--- Robot episode rows ---
## start

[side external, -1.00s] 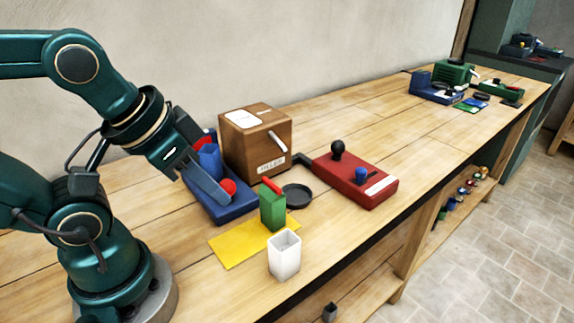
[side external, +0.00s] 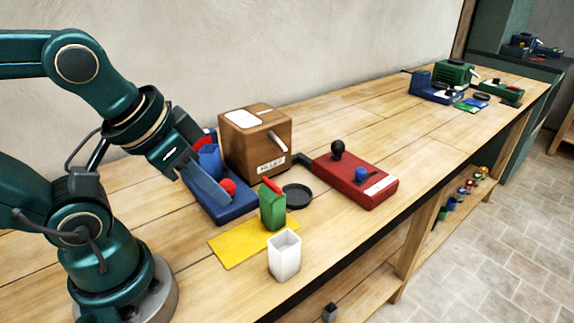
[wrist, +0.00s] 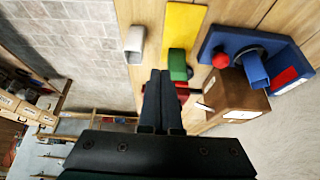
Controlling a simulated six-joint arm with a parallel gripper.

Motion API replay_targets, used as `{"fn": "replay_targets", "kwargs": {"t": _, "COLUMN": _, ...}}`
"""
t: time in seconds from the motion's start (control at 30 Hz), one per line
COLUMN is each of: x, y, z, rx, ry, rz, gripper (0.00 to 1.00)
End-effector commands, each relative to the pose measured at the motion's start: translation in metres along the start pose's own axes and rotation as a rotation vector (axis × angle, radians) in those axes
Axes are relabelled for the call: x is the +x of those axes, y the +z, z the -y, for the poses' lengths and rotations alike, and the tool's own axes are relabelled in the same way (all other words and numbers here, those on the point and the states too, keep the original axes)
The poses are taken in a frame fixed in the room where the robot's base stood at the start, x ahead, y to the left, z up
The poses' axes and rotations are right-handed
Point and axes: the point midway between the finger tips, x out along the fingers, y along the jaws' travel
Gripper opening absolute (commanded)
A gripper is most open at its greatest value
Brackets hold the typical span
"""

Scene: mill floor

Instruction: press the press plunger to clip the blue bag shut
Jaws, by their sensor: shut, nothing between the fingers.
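My gripper (side external: 224,199) is shut and empty, its fingers pointing down and to the right. In the side view it overlaps the blue press (side external: 240,209), with its tips beside the red ball plunger (side external: 228,186); contact cannot be told. In the wrist view my fingertips (wrist: 160,73) lie left of the red plunger (wrist: 220,60), with a clear gap in the picture. The blue bag (side external: 208,159) stands upright at the press, partly hidden by my wrist. It shows in the wrist view (wrist: 256,72) beside a dark ring on the press base (wrist: 212,42).
A green bag with a red clip (side external: 272,210) is by the yellow mat (side external: 228,250). A white cup (side external: 284,256), black dish (side external: 297,196) and red lever machine (side external: 345,180) are nearby.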

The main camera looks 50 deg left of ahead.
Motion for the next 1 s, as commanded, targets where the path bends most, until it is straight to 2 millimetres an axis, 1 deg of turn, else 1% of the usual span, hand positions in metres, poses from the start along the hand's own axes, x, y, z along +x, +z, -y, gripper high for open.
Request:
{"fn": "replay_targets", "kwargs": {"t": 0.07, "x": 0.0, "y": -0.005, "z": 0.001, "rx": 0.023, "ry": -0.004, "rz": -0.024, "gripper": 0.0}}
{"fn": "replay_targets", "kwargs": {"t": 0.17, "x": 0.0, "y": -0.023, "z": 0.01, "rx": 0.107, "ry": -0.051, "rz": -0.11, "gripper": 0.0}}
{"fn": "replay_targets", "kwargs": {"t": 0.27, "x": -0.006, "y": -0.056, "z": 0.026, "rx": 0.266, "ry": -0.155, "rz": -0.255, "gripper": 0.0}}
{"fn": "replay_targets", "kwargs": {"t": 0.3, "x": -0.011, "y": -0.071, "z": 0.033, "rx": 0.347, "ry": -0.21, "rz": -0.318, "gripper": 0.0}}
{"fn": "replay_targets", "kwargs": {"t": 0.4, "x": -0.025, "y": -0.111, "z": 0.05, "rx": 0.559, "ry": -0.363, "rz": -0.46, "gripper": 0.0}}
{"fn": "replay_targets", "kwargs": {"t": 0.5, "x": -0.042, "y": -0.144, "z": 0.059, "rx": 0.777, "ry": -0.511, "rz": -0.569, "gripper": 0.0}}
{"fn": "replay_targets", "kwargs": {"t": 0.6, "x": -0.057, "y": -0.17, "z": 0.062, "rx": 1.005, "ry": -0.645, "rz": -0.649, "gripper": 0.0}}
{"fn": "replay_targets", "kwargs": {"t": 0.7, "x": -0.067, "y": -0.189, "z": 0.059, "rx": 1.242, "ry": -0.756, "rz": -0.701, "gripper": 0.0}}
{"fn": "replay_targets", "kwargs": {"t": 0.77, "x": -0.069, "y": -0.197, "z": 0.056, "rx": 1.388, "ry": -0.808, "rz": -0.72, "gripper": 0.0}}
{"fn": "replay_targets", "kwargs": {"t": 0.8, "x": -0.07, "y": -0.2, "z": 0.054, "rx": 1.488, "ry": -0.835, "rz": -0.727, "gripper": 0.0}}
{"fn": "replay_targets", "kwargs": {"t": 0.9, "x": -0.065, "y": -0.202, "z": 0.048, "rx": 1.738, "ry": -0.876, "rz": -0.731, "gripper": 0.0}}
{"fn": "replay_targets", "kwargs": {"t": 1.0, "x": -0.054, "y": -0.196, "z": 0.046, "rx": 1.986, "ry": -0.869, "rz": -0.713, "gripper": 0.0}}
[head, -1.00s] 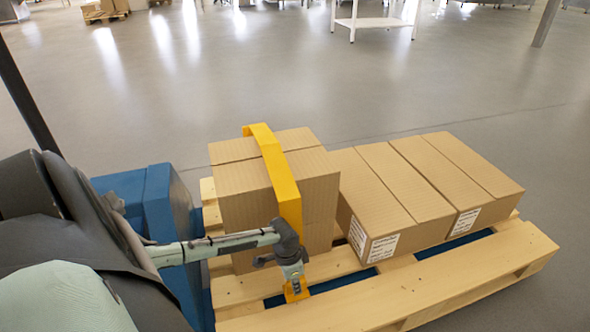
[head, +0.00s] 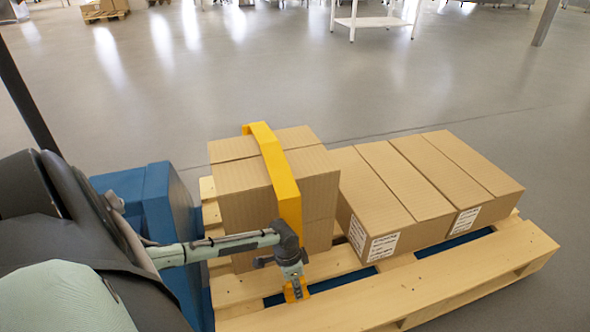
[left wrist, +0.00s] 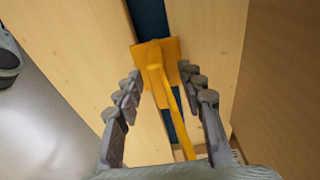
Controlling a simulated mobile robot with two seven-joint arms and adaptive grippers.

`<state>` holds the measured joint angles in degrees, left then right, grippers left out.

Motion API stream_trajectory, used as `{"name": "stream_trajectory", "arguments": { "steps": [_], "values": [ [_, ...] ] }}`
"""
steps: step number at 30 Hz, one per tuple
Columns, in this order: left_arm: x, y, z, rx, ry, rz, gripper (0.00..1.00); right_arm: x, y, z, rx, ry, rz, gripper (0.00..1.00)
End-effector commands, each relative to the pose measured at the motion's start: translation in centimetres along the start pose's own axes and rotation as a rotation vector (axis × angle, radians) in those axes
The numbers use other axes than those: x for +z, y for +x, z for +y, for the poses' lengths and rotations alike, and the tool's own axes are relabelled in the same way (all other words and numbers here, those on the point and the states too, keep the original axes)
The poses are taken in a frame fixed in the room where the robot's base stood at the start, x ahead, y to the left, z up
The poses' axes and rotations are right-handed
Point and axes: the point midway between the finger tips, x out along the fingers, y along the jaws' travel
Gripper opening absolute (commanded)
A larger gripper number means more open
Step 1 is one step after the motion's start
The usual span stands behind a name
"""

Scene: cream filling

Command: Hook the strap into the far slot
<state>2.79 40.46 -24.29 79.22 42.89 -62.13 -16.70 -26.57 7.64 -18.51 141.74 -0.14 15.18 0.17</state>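The yellow strap (head: 278,172) runs over the top of a stack of brown cartons (head: 235,200) and down its near side. Its yellow end piece (head: 304,293) is low at the near part of the pallet, and in the left wrist view the flat yellow plate (left wrist: 143,52) lies across a dark slot (left wrist: 151,18) between two boards. My left gripper (head: 294,283) is just above this end. In the left wrist view its fingers (left wrist: 161,72) are apart, one each side of the yellow bar, with gaps visible. Whether the end is hooked cannot be told. My right gripper is not in view.
The wooden pallet (head: 440,290) also carries lower cartons (head: 430,185) with white labels, right of the strapped stack. A blue block (head: 165,210) stands at the left. Open grey floor (head: 300,80) lies behind, with a white table (head: 375,22) far off.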

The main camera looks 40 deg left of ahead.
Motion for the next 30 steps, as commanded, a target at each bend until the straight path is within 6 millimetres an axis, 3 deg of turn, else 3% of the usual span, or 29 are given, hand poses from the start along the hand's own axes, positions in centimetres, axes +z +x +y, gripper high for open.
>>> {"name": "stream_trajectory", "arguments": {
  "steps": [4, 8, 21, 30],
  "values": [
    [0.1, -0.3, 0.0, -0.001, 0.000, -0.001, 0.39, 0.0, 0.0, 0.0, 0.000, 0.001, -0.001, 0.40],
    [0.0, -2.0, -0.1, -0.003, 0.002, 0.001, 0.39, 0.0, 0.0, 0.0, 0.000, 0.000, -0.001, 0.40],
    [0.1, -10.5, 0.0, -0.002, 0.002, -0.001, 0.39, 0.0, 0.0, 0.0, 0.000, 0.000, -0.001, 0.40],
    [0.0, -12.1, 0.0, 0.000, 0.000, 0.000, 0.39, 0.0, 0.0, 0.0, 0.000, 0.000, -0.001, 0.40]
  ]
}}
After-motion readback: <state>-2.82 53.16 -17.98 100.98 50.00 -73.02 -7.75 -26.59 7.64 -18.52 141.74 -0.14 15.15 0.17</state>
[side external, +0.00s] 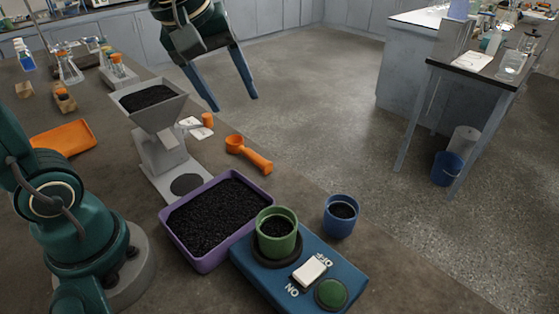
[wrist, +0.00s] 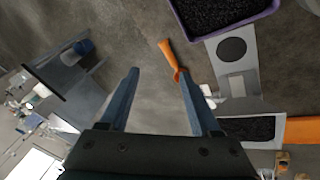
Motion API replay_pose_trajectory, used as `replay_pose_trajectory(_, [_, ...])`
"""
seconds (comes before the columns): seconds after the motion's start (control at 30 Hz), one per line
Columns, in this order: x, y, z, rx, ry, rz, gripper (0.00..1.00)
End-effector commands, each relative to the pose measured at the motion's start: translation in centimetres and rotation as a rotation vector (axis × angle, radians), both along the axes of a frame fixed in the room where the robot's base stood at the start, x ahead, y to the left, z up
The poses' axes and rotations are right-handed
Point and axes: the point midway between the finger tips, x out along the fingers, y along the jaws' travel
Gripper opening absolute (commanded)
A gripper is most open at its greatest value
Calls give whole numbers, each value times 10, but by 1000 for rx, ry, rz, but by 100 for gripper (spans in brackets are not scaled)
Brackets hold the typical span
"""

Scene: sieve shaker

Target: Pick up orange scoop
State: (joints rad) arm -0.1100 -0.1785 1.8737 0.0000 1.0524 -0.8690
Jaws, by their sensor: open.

## end

--- AIM ---
From the opening line of the entries above to the line containing "Instruction: press the", please transcribe each line exactly, skipping every picture.

--- RESULT ---
[side external, -1.00s] 
[side external, +0.00s] 
[wrist, +0.00s] 
Controlling a simulated six-joint arm with a parallel gripper.

Motion API replay_targets, used as `{"fn": "replay_targets", "kwargs": {"t": _, "COLUMN": _, ...}}`
"""
t: time in seconds from the motion's start (control at 30 Hz), one per line
COLUMN is each of: x, y, z, rx, ry, rz, gripper (0.00 to 1.00)
End-effector commands, each relative to the pose measured at the motion's start: translation in metres along the start pose's own axes and rotation as a rotation vector (axis × angle, radians) in those axes
Axes are relabelled for the call: x is the +x of those axes, y the +z, z the -y, for the poses' lengths and rotations alike, and the tool's own axes are relabelled in the same way (all other words and numbers here, those on the point and the states too, keep the original axes)
The poses are taken in a frame fixed in the room where the robot's base stood at the start, x ahead, y to the left, z up
The poses' axes and rotations are right-handed
Point and axes: the point midway between the finger tips, x out along the fingers, y along the jaws' travel
Gripper opening absolute (commanded)
A gripper is most open at its greatest value
Brackets hold the typical span
"""

Scene: mill floor

Instruction: press the press plunger to clip the blue bag shut

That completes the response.